▶ [TASK GOAL]: Begin with the line that contains "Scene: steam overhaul" and end with the line that contains "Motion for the": copy that span of lines exactly, and nothing outside it.
==== MATERIAL ====
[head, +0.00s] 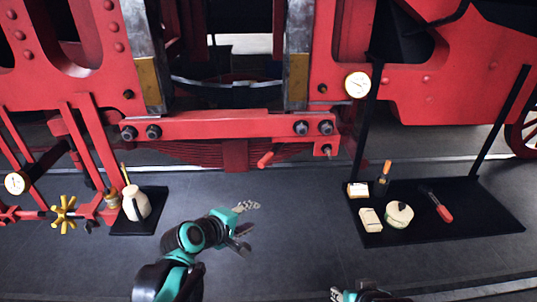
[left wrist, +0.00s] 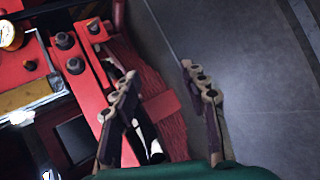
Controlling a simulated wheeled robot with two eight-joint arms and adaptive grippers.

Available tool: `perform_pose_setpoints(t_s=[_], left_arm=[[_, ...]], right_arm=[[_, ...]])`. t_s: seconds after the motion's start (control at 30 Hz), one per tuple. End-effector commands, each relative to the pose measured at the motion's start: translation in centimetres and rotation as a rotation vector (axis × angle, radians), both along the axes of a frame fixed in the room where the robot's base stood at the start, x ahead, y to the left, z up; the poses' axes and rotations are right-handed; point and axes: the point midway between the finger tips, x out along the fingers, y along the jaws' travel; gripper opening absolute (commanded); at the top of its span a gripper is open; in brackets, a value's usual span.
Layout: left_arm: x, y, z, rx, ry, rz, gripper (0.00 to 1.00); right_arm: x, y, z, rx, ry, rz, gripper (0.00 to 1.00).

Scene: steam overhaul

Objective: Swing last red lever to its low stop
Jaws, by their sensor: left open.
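A short red lever (head: 268,158) with a rounded grip sticks out under the right end of the red cross beam, beside a dark bolt. It points left and slightly down. My left gripper (head: 246,226) is open and empty, in front of the beam, nearer to me and a little left of the lever, apart from it in the picture. In the left wrist view my two fingers (left wrist: 165,90) are spread, with red beam and spring parts behind them.
The red beam (head: 225,125) with large bolts spans the middle, a leaf spring (head: 190,153) below. A black tray (head: 470,205) with a tin, brush and red-handled tool is right. A white bottle (head: 135,203) and yellow handwheel (head: 63,214) are left. The grey floor between is clear.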

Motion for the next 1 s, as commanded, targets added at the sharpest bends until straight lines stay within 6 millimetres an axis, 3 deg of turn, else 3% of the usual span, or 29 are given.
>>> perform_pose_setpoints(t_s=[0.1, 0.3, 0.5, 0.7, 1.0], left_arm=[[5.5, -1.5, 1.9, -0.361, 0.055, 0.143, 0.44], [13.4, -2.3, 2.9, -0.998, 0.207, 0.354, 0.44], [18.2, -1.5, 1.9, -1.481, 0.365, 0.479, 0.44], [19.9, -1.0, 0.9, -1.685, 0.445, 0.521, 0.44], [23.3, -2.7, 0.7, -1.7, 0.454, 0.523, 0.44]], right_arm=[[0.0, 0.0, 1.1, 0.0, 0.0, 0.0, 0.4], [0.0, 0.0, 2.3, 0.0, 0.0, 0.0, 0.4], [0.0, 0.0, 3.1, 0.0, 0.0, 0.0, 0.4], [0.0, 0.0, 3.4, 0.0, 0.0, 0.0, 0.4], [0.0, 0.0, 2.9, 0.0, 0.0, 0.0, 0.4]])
====
▶ [RESULT BELOW]:
Scene: steam overhaul

Objective: Swing last red lever to its low stop
Jaws, by their sensor: left open.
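A short red lever (head: 268,158) with a rounded grip sticks out under the right end of the red cross beam, beside a dark bolt. It points left and slightly down. My left gripper (head: 246,226) is open and empty, in front of the beam, nearer to me and a little left of the lever, apart from it in the picture. In the left wrist view my two fingers (left wrist: 165,90) are spread, with red beam and spring parts behind them.
The red beam (head: 225,125) with large bolts spans the middle, a leaf spring (head: 190,153) below. A black tray (head: 470,205) with a tin, brush and red-handled tool is right. A white bottle (head: 135,203) and yellow handwheel (head: 63,214) are left. The grey floor between is clear.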

Motion for the next 1 s, as commanded, targets added at the sharpest bends until straight lines stay within 6 millimetres an axis, 3 deg of turn, else 3% of the usual span, or 29 are given.

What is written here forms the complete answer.